WHAT TO WORK ON. Restate the full listing word for word and leave the pictures out.

RECORDS TO PROCESS.
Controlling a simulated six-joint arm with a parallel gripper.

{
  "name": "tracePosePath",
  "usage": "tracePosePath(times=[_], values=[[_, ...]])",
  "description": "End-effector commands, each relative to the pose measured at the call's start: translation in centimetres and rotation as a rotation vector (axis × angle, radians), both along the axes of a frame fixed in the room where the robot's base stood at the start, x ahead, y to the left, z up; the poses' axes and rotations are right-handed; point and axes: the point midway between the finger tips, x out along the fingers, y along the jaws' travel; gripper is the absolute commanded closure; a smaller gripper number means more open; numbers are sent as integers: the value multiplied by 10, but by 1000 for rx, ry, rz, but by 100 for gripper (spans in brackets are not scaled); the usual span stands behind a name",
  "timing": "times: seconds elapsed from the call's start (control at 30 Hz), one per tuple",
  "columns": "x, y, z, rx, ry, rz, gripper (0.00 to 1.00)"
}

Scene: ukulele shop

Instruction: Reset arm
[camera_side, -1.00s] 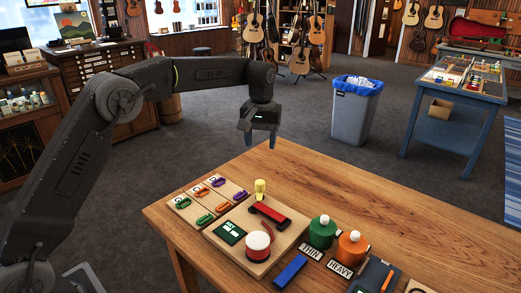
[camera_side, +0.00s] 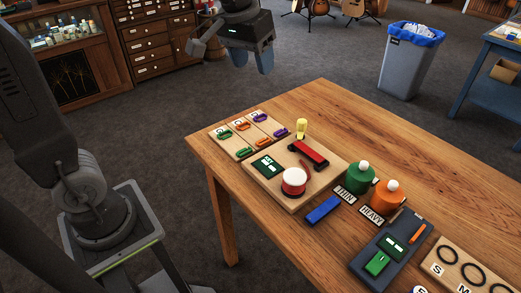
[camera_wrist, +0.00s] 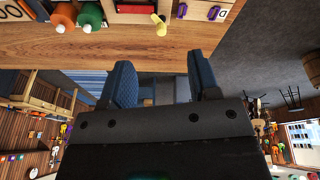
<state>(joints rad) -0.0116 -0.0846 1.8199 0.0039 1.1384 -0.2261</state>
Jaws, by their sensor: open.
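My gripper (camera_side: 253,60) is in the upper middle of the side view, above the floor beyond the table's far left corner. Its two blue fingers are apart with nothing between them. In the wrist view my gripper (camera_wrist: 160,88) shows both fingers spread and empty, with the table edge beyond them. The wooden table (camera_side: 330,110) stands to the right and nearer in the side view, and my gripper is clear of everything on it.
A board with coloured clips (camera_side: 240,140), a red-and-white round button (camera_side: 294,182), a green bottle (camera_side: 358,179), an orange bottle (camera_side: 387,200) and a blue block (camera_side: 323,210) are on the table. A grey bin (camera_side: 405,68) stands behind. Wooden drawers (camera_side: 155,40) stand behind left. Floor between is clear.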

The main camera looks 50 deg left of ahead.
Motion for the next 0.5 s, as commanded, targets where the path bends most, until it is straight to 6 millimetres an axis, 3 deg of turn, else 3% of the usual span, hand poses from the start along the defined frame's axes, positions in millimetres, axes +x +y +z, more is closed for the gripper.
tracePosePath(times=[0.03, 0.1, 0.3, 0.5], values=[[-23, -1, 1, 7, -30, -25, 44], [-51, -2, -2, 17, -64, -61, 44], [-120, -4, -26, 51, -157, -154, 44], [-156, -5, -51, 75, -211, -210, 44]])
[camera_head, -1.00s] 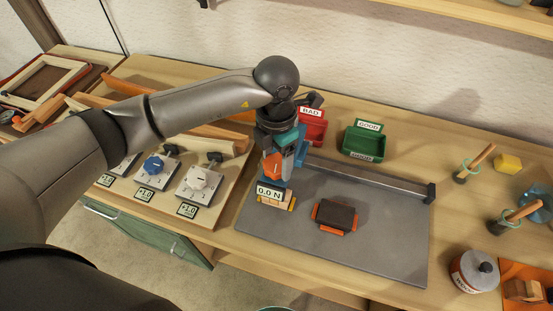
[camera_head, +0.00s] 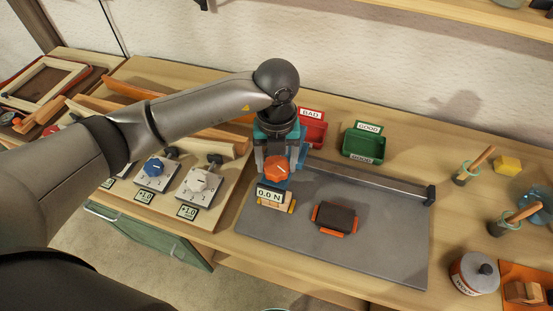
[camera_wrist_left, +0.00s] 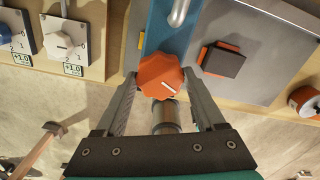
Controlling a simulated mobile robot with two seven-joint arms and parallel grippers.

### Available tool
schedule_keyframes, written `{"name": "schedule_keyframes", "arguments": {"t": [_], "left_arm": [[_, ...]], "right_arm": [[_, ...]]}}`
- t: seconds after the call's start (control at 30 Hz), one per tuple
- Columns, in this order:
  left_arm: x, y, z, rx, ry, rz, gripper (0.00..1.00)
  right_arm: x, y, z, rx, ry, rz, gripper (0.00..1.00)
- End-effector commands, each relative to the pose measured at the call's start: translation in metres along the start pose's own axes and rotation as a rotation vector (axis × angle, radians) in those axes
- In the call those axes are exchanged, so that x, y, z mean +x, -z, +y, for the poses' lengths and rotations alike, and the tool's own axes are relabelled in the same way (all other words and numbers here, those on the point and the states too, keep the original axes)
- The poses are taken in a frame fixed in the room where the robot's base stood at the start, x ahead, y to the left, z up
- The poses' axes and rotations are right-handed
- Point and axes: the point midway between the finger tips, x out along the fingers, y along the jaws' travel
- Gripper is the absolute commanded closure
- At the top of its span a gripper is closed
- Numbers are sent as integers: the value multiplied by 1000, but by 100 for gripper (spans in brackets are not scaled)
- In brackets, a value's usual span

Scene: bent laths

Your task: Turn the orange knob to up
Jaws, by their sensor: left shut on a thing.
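The orange knob (camera_head: 277,169) is a faceted dial on a blue upright fixture, above the white "0.0 N" display (camera_head: 270,194). In the left wrist view the knob (camera_wrist_left: 158,72) fills the space between the fingertips. Its white pointer line slants down to the right in that view. My left gripper (camera_head: 276,164) is shut on the knob, with one grey finger on each side. The gripper also shows in the left wrist view (camera_wrist_left: 160,78). My right gripper is not in view.
A dark block with orange edges (camera_head: 335,217) lies on the grey plate (camera_head: 385,245) to the right. Switch boxes with blue (camera_head: 153,166) and white (camera_head: 200,180) knobs stand to the left. Red (camera_head: 313,133) and green (camera_head: 364,144) bins stand behind.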

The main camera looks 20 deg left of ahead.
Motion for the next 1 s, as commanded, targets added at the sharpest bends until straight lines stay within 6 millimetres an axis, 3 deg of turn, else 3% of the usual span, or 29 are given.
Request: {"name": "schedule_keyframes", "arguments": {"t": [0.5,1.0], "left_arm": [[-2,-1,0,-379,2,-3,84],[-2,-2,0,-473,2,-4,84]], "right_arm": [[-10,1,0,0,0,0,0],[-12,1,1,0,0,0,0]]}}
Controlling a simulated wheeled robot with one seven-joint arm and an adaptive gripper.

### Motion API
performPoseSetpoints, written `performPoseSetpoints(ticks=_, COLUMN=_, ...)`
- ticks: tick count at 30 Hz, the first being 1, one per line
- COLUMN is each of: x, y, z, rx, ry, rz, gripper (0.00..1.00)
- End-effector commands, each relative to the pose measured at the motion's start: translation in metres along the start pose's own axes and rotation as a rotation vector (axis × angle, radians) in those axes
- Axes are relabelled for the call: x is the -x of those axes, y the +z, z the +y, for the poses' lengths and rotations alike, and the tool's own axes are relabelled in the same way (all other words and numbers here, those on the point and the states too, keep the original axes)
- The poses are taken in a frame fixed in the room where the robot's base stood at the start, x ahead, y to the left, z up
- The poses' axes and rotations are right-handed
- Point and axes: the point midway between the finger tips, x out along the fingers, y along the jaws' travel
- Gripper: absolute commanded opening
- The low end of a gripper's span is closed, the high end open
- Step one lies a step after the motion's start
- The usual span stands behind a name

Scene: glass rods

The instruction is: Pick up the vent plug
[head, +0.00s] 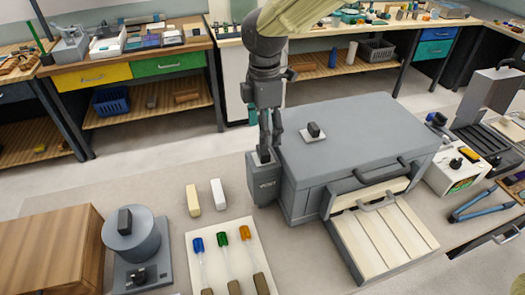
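A small dark knob on a pale square plate (314,131) sits on top of the grey cabinet (365,125); it looks like the vent plug. My gripper (269,146) points down just left of it, over a small grey labelled box (264,184) that stands against the cabinet's left side. A dark piece with a pale edge shows at the box's top, right under my fingertips. I cannot tell whether my fingers touch it or hold it.
The cabinet's front drawer (385,232) is pulled out. A pale board (222,262) with blue, green and orange-tipped rods lies in front. Two small blocks (206,198), a grey round device (131,238) and a wooden box (45,250) stand left. A white device (455,172) stands right.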

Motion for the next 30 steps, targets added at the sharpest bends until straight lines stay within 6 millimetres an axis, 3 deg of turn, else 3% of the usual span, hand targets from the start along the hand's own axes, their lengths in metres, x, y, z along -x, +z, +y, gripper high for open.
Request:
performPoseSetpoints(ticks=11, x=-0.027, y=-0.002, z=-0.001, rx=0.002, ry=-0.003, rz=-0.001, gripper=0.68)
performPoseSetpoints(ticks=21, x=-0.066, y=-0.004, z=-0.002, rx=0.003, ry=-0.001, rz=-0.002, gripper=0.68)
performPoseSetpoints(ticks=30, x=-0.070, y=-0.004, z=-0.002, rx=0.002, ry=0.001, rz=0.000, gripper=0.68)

TASK OUTPUT.
Controlling a simulated six-joint arm with a parallel gripper.

{
  "name": "tracePosePath",
  "usage": "tracePosePath(times=[_], values=[[_, ...]])",
  "description": "End-effector commands, each relative to the pose measured at the call's start: translation in centimetres and rotation as a rotation vector (axis × angle, radians), both along the axes of a frame fixed in the room where the robot's base stood at the start, x ahead, y to the left, z up; the poses' axes and rotations are right-handed; point and axes: the point midway between the finger tips, x out along the fingers, y along the jaws' travel; gripper is the absolute commanded closure; a smaller gripper number means more open; numbers are sent as integers: the value multiplied by 10, but by 1000 for rx, ry, rz, but by 100 for gripper (spans in brackets are not scaled); the usual span stands behind a name",
  "timing": "times: seconds elapsed from the call's start (control at 30 Hz), one per tuple",
  "columns": "x, y, z, rx, ry, rz, gripper (0.00 to 1.00)"
}

Scene: ukulele shop

Instruction: Reset arm
[camera_side, -1.00s] 
[camera_side, +0.00s] 
[camera_wrist, +0.00s] 
<state>(joints rad) -0.0116 -0.0846 1.8199 0.0039 1.1384 -0.2261</state>
Jaws, by their sensor: open.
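My gripper (camera_side: 253,60) is in the upper middle of the side view, above the floor beyond the table's far left corner. Its two blue fingers are apart with nothing between them. In the wrist view my gripper (camera_wrist: 160,88) shows both fingers spread and empty, with the table edge beyond them. The wooden table (camera_side: 330,110) stands to the right and nearer in the side view, and my gripper is clear of everything on it.
A board with coloured clips (camera_side: 240,140), a red-and-white round button (camera_side: 294,182), a green bottle (camera_side: 358,179), an orange bottle (camera_side: 387,200) and a blue block (camera_side: 323,210) are on the table. A grey bin (camera_side: 405,68) stands behind. Wooden drawers (camera_side: 155,40) stand behind left. Floor between is clear.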

The main camera looks 50 deg left of ahead.
Motion for the next 0.5 s, as commanded, targets where the path bends most, until it is straight to 6 millimetres an axis, 3 deg of turn, else 3% of the usual span, hand poses from the start along the defined frame's axes, positions in millimetres, axes +x +y +z, more is closed for the gripper.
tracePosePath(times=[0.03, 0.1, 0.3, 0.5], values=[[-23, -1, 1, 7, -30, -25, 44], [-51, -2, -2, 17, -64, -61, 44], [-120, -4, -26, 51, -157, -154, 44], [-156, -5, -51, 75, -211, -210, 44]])
[camera_head, -1.00s] 
[camera_head, +0.00s] 
[camera_wrist_left, +0.00s] 
Controlling a simulated mobile robot with two seven-joint arms and parallel grippers.

### Available tool
schedule_keyframes, written `{"name": "schedule_keyframes", "arguments": {"t": [_], "left_arm": [[_, ...]], "right_arm": [[_, ...]]}}`
- t: seconds after the call's start (control at 30 Hz), one per tuple
- Columns, in this order:
  left_arm: x, y, z, rx, ry, rz, gripper (0.00..1.00)
  right_arm: x, y, z, rx, ry, rz, gripper (0.00..1.00)
- End-effector commands, each relative to the pose measured at the call's start: translation in metres along the start pose's own axes and rotation as a rotation vector (axis × angle, radians) in those axes
- In the call those axes are exchanged, so that x, y, z mean +x, -z, +y, for the poses' lengths and rotations alike, and the tool's own axes are relabelled in the same way (all other words and numbers here, those on the point and the states too, keep the original axes)
- The poses are taken in a frame fixed in the room where the robot's base stood at the start, x ahead, y to the left, z up
- The poses' axes and rotations are right-handed
- Point and axes: the point midway between the finger tips, x out along the fingers, y along the jaws' travel
- Gripper is the absolute commanded closure
- At the top of its span a gripper is closed
- Numbers are sent as integers: the value multiplied by 1000, but by 100 for gripper (spans in brackets are not scaled)
- In brackets, a value's usual span

Scene: bent laths

Your task: Turn the orange knob to up
Jaws, by their sensor: left shut on a thing.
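The orange knob (camera_head: 277,169) is a faceted dial on a blue upright fixture, above the white "0.0 N" display (camera_head: 270,194). In the left wrist view the knob (camera_wrist_left: 158,72) fills the space between the fingertips. Its white pointer line slants down to the right in that view. My left gripper (camera_head: 276,164) is shut on the knob, with one grey finger on each side. The gripper also shows in the left wrist view (camera_wrist_left: 160,78). My right gripper is not in view.
A dark block with orange edges (camera_head: 335,217) lies on the grey plate (camera_head: 385,245) to the right. Switch boxes with blue (camera_head: 153,166) and white (camera_head: 200,180) knobs stand to the left. Red (camera_head: 313,133) and green (camera_head: 364,144) bins stand behind.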

The main camera looks 20 deg left of ahead.
Motion for the next 1 s, as commanded, targets added at the sharpest bends until straight lines stay within 6 millimetres an axis, 3 deg of turn, else 3% of the usual span, or 29 are given.
Request: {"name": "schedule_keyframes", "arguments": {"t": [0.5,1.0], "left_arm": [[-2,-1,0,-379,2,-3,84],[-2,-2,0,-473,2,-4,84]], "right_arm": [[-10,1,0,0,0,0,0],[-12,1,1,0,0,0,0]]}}
Controlling a simulated wheeled robot with one seven-joint arm and an adaptive gripper.

### Motion API
performPoseSetpoints, written `performPoseSetpoints(ticks=_, COLUMN=_, ...)`
- ticks: tick count at 30 Hz, the first being 1, one per line
- COLUMN is each of: x, y, z, rx, ry, rz, gripper (0.00..1.00)
- End-effector commands, each relative to the pose measured at the motion's start: translation in metres along the start pose's own axes and rotation as a rotation vector (axis × angle, radians) in those axes
- Axes are relabelled for the call: x is the -x of those axes, y the +z, z the +y, for the poses' lengths and rotations alike, and the tool's own axes are relabelled in the same way (all other words and numbers here, those on the point and the states too, keep the original axes)
- The poses are taken in a frame fixed in the room where the robot's base stood at the start, x ahead, y to the left, z up
- The poses' axes and rotations are right-handed
- Point and axes: the point midway between the finger tips, x out along the fingers, y along the jaws' travel
- Gripper: absolute commanded opening
- The low end of a gripper's span is closed, the high end open
- Step one lies a step after the motion's start
- The usual span stands behind a name

Scene: glass rods

The instruction is: Pick up the vent plug
[head, +0.00s] 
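A small dark knob on a pale square plate (314,131) sits on top of the grey cabinet (365,125); it looks like the vent plug. My gripper (269,146) points down just left of it, over a small grey labelled box (264,184) that stands against the cabinet's left side. A dark piece with a pale edge shows at the box's top, right under my fingertips. I cannot tell whether my fingers touch it or hold it.
The cabinet's front drawer (385,232) is pulled out. A pale board (222,262) with blue, green and orange-tipped rods lies in front. Two small blocks (206,198), a grey round device (131,238) and a wooden box (45,250) stand left. A white device (455,172) stands right.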

Motion for the next 30 steps, targets added at the sharpest bends until straight lines stay within 6 millimetres an axis, 3 deg of turn, else 3% of the usual span, hand targets from the start along the hand's own axes, their lengths in metres, x, y, z along -x, +z, +y, gripper high for open.
Request:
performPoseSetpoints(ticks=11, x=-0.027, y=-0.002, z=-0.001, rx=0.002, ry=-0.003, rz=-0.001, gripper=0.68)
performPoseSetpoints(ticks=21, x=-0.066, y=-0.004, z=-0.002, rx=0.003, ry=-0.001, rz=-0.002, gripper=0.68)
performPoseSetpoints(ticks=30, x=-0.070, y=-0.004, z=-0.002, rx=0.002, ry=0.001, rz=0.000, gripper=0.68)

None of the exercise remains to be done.